Copy exactly the block of lines between the one containing "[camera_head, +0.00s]" and the one containing "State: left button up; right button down", inclusive.

== Data block

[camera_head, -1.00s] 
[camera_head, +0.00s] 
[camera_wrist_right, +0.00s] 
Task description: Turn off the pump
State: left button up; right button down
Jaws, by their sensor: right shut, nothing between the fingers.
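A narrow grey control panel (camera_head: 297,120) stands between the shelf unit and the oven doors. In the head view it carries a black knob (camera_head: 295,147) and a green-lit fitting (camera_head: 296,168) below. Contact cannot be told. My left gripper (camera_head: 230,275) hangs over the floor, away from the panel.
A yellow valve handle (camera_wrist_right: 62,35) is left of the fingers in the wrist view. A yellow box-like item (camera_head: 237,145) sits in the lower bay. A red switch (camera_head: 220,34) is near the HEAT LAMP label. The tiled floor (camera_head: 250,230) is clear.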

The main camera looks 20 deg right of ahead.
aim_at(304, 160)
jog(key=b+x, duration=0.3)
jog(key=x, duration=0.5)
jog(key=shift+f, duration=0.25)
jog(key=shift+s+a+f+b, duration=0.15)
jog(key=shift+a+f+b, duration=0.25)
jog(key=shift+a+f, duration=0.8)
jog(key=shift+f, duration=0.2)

====

### Solution to this exercise
[camera_head, +0.00s] 
[camera_wrist_right, +0.00s] 
Task description: Turn off the pump
State: left button up; right button down

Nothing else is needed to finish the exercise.